Case of the stolen $6 million Stradivarius violin ends happily ever after

In the underbelly of St. Paul's Park Square Theatre it's 30 minutes until show time and violinist Frank Almond is just getting warmed up.

As Concertmaster for the Milwaukee Symphony Orchestra, Frank often travels the country accompanied by a 300-year-old, $6 million Stradivarius violin. He's had it on loan for nine years, and he performed in St. Paul recently not as a culmination of the nine years they've spent together, but because of the nine days of hell they spent apart. 

A few years ago the instrument was stolen in Milwaukee, making international headlines; it was the first known armed robbery of fine art.

Now the FBI and the Milwaukee police are releasing behind the scenes details and crime scene images, giving us a look into the one of the most riveting art crimes in history.

It was January 2014. Frank was walking to his car after a concert in Milwaukee, Stradivarius in hand, when he was ambushed with a Taser. He remembers it all too well.

"I was down long enough for him to get the violin and get in the van but I was up fast enough to watch the van drive off," he said. "It was like a Coen Brothers movie where you're trying to explain to these beat cops or a dispatcher that a multi-million dollar instrument has been stolen in a robbery."

Despite the shaky start, investigators gained traction quickly. Within 48 hours there were two major clues: a traceable Taser cartridge and the discarded violin case.

Then, in a timeline only seen in Hollywood movies, investigators keyed on a local street criminal who had been plotting the Stradivarius heist for years. They broke him down, cut a deal and he took them to the goods.

Dave Bass, a specially trained agent with the FBI Art Crimes Team, jumped on the case early.

"We made it into the house and we're all like, 'Okay where's it at? Where's it at?' he said. "I remember everybody's looking at him, the subject., and he points up to the attic. And I remember thinking. ‘Oh no.’ I'm thinking to myself, surely he didn't leave it up in that attic this whole time, so I had a little bit of a sinking feeling."

Special agent Tim Bisswurm was also there that night. He leads the FBI's major crimes division in Milwaukee.

"As time went by, I mean this was so exciting at the time the room was filling up with more and more people," he said.

Huddled inside the house, they'd now have to wait for a search warrant.

Although painful, it turned out to be a good thing. It gave the attic time to slowly warm up, which helped the violin, loosely wrapped in a baby blanket, acclimate. When Dave finally unwrapped it and declared it intact, a room full of cops--and one robber--exhaled.

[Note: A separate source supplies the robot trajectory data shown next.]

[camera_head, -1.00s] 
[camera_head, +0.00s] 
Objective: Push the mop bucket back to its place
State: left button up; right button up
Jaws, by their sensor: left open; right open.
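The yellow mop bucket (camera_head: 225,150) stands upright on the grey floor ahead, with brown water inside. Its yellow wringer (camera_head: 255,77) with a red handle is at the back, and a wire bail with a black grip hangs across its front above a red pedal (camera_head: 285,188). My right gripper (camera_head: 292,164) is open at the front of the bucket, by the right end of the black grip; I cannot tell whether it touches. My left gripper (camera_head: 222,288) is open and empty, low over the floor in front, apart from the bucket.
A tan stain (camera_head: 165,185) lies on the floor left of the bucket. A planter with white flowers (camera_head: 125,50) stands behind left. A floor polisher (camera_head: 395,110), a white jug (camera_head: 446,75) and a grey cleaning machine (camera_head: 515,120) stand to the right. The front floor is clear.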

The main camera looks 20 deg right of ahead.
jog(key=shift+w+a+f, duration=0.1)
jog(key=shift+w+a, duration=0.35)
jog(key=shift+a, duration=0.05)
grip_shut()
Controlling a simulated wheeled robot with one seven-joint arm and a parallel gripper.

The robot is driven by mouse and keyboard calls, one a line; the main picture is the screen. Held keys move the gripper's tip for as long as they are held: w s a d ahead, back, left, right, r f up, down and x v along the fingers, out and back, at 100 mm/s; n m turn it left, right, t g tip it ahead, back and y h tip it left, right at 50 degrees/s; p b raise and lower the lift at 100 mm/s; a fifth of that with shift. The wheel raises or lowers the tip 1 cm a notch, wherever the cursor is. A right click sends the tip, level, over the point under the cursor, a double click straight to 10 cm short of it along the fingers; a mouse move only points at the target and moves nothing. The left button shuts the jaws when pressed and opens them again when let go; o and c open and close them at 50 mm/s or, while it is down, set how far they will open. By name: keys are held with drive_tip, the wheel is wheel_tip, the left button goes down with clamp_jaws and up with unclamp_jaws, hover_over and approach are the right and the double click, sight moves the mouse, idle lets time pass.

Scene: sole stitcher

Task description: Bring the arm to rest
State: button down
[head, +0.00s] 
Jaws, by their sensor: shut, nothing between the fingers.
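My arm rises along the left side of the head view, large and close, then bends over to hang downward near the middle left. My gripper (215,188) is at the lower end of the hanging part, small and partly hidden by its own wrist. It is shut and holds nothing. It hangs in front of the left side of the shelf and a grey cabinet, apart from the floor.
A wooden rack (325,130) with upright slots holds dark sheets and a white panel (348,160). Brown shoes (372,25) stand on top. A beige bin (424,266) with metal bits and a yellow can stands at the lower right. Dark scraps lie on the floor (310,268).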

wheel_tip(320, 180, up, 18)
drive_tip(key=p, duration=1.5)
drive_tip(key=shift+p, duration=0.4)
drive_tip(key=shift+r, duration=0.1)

"It has seen decades come and decades go, so that gave me some degree of comfort," Dave said. "But still to be in an attic in Milwaukee, it just defied all logic."

The first feel-good phone call was to the Milwaukee police chief. The second was to Frank Almond.

"So I'm standing in the parking lot of a strip mall in Jupiter, Fla. talking to the chief about nine days later. "He said, 'We found the violin' and I said, 'You're kidding,'" Almond said. "The fact that it really didn't have any major damage was astonishing."

Three years later, in downtown St. Paul, the dynamic duo is ready to take the stage.

But Frank's not slated to play his usual concert series--in fact the audience doesn't even know Frank is here until he's introduced by his two accomplices.

For the next two hours, the audience is captivated by three men telling a behind the scenes story of an awkwardly executed violin heist, its unprecedented recovery and everything in between.

As you'd expect, there are new, undisclosed safety protocols for Frank and the Stradivarius. But after everything it's been through, even Frank will tell you the violin's destiny isn't his to control.

"It's 300 years, you know it's been through a lot," he said. "It's quite resilient and I'm sort of going through its life.” 

So for now, it's a happy ending. Case closed.